Puis on est arrivés bien sûr au camp de Beaune-la-Rolande.
C'était pareil. Ça a été un peu la bagarre parce qu'il y avait ces chalits sa trois étages, en troisième, en haut, en bas, il n'y avait pas d'endroit qui était bien. Parce qu'il y avait beaucoup d'enfants, beaucoup de bébés. Il n'y avait pas de change, ça avait été sale au Vélodrome d'hiver. Il n'y avait pas comme maintenant des changes en cellulose.
Les enfants qui étaient en haut faisaient pipi sur nous qui étaient en bas.
Enfin, il n'y avait pas d'endroit qui était bien. Maman avait décidé dans le camp de nous laver.
On revenait du vélodrome d'hiver, on est en été, elle veut nous laver.
Elle trouve une bassine parce que le camp de Beaune la Rolande était occupé par des hommes, donc il y avait du matériel.
Elle trouve une bassine, elle y met de l'eau. C'est l'été et... Elle nous a dit, bon, ça va chauffer au soleil, après je vous laverai.
Et là, il y a des gendarmes qui arrivent. Parce qu'à Paris et à la gare d'Austerlitz et au Vélodrome d'hiver, on a été gardés par la police.
Dans le camp, c'est les gendarmes. ce sont deux professions différentes. Les gendarmes sont militaires et les autres, la police, n'est pas militaire.
Donc il y a deux gendarmes qui s'approchent de maman, qui voient cette bassine et qui demandent "qu'est-ce que tu fais" ?
C'était une époque où on tutoyait pas les gens comme ça, surtout pas ma maman. Elle dit "il faut laver les enfants, ils vont avoir des poux" On revient de je ne sais pas quel endroit, puisqu'on ne connaissait pas le vélodrome d'hiver…" et lui a donné un grand coup de pied dans la bassine, il a dit "c'est moi qui décide". Et ma maman a recommencé une deuxième fois. Il a vu son manège de loin, il est revenu, et il a refait une deuxième fois.
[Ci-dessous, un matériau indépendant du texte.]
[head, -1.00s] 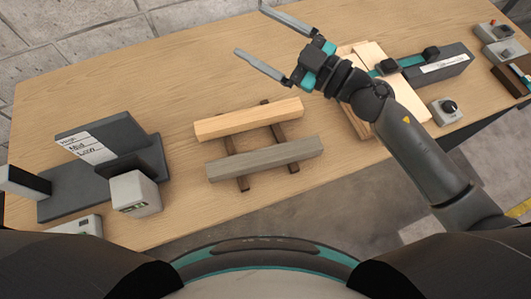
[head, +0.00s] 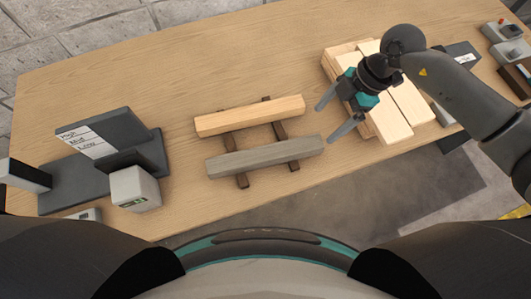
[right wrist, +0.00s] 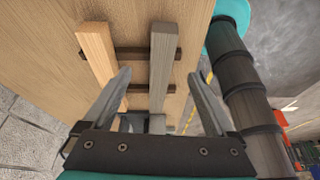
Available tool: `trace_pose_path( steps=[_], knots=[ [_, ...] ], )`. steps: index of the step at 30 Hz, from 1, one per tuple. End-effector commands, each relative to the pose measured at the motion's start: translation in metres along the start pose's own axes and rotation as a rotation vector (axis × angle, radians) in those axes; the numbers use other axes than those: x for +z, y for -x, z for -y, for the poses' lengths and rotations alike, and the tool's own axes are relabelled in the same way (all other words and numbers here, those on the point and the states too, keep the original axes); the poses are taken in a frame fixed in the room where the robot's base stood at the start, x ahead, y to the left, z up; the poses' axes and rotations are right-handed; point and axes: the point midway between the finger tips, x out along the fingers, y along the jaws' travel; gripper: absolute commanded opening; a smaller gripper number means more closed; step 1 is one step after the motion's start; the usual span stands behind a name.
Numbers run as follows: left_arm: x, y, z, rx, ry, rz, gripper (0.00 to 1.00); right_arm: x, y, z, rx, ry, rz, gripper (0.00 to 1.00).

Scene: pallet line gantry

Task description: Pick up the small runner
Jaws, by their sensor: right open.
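Two bars that could be the runner lie side by side across two thin dark strips (head: 280,128) on the table: a pale wood bar (head: 250,116) and a grey bar (head: 265,157). I cannot tell which one is the small runner. My right gripper (head: 326,122) is open and empty, just right of the bars' right ends, fingers pointing at them. In the right wrist view the grey bar (right wrist: 162,65) shows beyond and between the open fingers, and the pale bar (right wrist: 97,55) lies left of it. My left gripper is not in view.
Pale planks (head: 390,110) are stacked at the right, below my right arm. A dark stand with a labelled panel (head: 100,140) and a grey box (head: 135,188) stand at the left. Small control boxes (head: 503,30) sit at the far right. The table behind the bars is clear.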

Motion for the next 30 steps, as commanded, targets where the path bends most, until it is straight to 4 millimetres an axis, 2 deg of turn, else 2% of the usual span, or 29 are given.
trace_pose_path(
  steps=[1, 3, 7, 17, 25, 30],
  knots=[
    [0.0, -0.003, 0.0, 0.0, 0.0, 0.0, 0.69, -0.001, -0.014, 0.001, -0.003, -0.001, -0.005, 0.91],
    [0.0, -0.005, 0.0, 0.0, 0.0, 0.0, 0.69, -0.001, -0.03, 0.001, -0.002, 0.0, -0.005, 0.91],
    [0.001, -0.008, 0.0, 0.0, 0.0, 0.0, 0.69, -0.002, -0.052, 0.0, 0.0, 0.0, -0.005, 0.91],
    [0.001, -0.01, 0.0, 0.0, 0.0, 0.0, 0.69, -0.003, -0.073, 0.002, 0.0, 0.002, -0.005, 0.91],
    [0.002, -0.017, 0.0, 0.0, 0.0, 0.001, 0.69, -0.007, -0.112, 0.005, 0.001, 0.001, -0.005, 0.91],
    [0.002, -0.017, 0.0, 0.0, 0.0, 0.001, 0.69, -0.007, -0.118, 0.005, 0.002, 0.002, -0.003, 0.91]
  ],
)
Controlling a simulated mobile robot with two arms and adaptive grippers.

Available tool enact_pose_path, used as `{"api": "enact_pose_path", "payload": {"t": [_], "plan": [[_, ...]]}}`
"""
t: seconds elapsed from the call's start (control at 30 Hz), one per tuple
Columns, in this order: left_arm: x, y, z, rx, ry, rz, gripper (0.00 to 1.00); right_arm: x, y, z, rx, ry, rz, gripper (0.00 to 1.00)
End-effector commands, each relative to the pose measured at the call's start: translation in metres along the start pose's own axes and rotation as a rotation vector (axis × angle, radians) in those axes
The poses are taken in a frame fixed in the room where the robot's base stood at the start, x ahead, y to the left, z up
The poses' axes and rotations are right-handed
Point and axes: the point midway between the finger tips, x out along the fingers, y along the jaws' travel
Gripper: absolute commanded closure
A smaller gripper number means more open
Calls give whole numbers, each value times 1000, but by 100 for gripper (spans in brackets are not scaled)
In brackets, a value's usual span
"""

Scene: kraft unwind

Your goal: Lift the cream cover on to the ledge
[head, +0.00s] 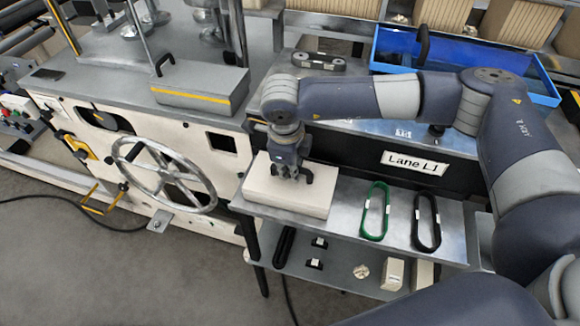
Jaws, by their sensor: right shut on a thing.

Vous savez, une mère juive, ce n'est pas une mère ordinaire.
Ceux qui ont des mères juives savent ce que c'est.
Elle a recommencé une troisième fois. Et c'est lui qui a capitulé.
Il a passé une troisième fois. Bon, il était avec un collègue. Est-ce que c'est le collègue ? enfin, il a dit, "tu les laves tes enfants".
Et c'est comme ça qu'elle nous a lavés.
Et pourquoi je suis là ? Pourquoi je suis sortie du camp de Beaune la Rolande ? Parce que dans le camp de Beaune la Rolande, comme je vous ai dit, on était gardés par des gendarmes. Et les gendarmes avaient besoin de personnes qui parlaient un peu l'allemand. Et ma mère parlait entre le yiddish et l'allemand … Elle s'est dit « bon, je saisme débrouiller » . Elle a dit « bon, moi je peux vous aider » . Donc elle va dans le bureau où il y a tous les gendarmes. Un jour, elle revient dans la baraque et elle dit « ça ne va pas du tout » Ils ont fait des listes, il y a des listes d'enfants et des listes de femmes.
On va séparer les femmes des enfants.
Et là, toutes les femmes lui sont tombées dessus en lui disant « Malka, tu es folle. Jamais, jamais les Français vont séparer les mères des enfants. »
Et ma mère a dit « Mais pourquoi ils ont fait deux listes ? Il y a quelque chose qui va se passer. Il faut faire quelque chose. Donnez-moi des enfants, je vais faire quelque chose. Je dirai que c'est mes neveux et mes nièces, je vais essayer de sortir. Il faut qu'on sorte de la, Ce n'est pas normal".
Et elle décide de sortir. Elle retourne chez les gendarmes. Et là, elle a raconté un énorme, énorme mensonge en disant « Voilà, vous nous avez arrêtés, vous nous avez spoliés, vous pouvez contrôler, vous nous avez pris le matériel, ce qui est vrai. J'ai un Ausweis, ce qui est vrai. Il faut me relâcher parce que je dois surveiller, travailler pour les allemands au 9 rue Martel, atelier grundel" et c'était vrai tout ça c'était vrai donc les gendarmes je pense qu'ils en ont tenu compte. Elle revient dans la baraque et c'est là qu'elle raconte "Je vais peut-être pouvoir sortir donnez moi des enfants"
Aucune mère n'a voulu donner ses enfants
Et on a vu venir quelques temps après deux gendarmes avec un papier où il y avait écrit Madeleine, ma soeur, Arlette, enfin maman et tout, tampon, juif utile, libérée.
Et on sort du camp de Bonne-la-Rolande.